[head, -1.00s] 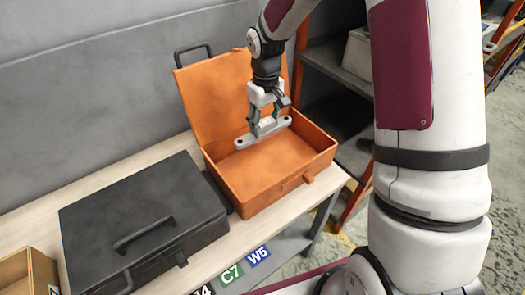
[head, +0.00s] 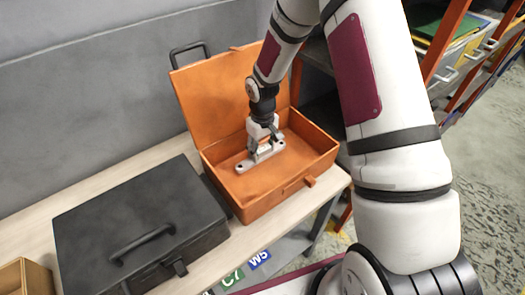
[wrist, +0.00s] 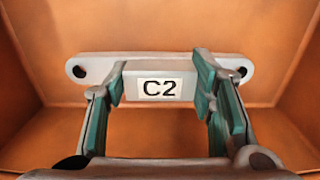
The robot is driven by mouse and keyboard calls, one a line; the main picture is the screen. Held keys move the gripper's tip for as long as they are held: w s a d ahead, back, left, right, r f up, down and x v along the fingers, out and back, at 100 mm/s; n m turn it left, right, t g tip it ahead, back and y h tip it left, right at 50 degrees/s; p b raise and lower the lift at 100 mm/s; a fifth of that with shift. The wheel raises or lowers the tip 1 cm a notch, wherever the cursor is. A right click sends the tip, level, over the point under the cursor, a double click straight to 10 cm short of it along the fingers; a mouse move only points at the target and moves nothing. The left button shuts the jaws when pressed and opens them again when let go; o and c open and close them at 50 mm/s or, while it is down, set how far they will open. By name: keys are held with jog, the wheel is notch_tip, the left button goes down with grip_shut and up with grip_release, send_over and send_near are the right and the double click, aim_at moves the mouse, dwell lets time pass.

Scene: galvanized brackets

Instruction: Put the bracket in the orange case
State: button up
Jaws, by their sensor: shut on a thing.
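The orange case (head: 300,190) stands open on the table, its lid raised at the back. The bracket (head: 244,165) is a grey metal bar with a hole at each end and a raised middle block. It is inside the case, low down near the floor; I cannot tell whether it touches the floor. My gripper (head: 262,148) reaches down into the case and is shut on the bracket's middle block. In the wrist view the bracket (wrist: 160,66) shows a "C2" label between the green finger pads of my gripper (wrist: 162,90).
A closed black case (head: 130,210) lies on the light wooden table (head: 160,152), left of the orange case. A wooden box (head: 22,275) is at the lower left corner. A grey wall is behind, and shelving with orange posts stands to the right.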

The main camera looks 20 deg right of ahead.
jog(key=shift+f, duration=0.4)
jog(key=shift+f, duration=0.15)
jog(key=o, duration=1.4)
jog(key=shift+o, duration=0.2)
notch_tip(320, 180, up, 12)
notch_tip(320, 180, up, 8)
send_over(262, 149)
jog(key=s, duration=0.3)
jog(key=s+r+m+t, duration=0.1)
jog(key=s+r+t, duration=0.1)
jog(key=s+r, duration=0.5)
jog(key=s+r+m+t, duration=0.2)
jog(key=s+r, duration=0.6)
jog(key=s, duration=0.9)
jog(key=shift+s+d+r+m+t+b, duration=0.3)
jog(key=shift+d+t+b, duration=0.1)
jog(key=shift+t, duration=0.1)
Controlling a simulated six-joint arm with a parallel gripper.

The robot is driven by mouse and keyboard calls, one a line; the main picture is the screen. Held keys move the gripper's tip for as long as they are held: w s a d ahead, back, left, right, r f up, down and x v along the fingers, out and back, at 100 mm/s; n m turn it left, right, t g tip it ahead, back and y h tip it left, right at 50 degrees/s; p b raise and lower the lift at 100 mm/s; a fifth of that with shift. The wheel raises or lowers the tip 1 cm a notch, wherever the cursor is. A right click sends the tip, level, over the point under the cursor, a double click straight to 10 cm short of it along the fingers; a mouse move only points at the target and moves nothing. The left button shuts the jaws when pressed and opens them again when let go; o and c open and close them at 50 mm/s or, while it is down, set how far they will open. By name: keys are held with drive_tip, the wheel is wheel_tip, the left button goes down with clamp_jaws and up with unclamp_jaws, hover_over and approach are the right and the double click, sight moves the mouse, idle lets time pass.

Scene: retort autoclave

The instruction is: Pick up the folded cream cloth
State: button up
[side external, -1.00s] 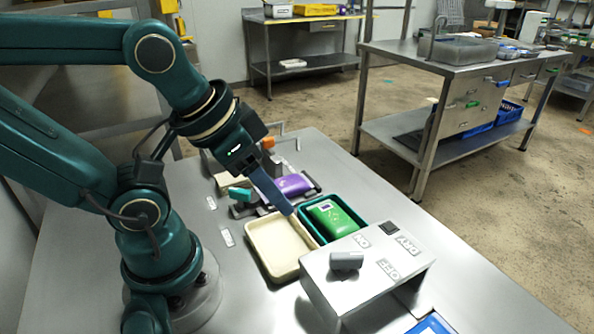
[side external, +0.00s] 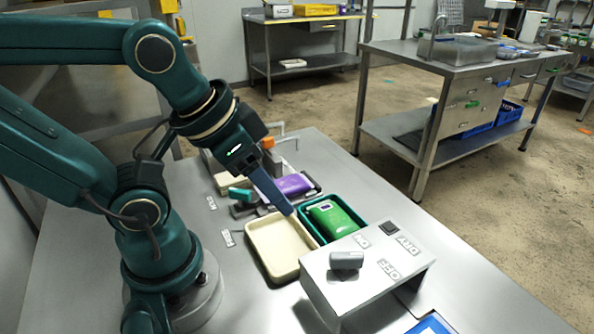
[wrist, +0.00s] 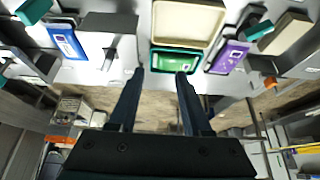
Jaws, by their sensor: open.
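A folded cream item that looks like the cloth (side external: 226,182) lies at the back left of the steel table, behind the teal-handled fixture. It also shows at the upper right of the wrist view (wrist: 284,34). My gripper (side external: 287,208) points down above the edge between the cream tray and the green tray, well apart from the cloth. In the wrist view its two fingers (wrist: 160,75) are spread with nothing between them.
The cream tray (side external: 252,245) is empty. Beside it, a green tray (side external: 357,217) holds a green pouch (side external: 331,219). A grey labelled box (side external: 330,285) stands in front. A blue pouch (wrist: 66,41) is near it.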

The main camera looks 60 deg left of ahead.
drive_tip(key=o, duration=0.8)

### THE REQUEST
Wherever the word "Scene" occurs in a line of the listing, copy that line.

### EXPECTED ANSWER
Scene: galvanized brackets
Scene: retort autoclave

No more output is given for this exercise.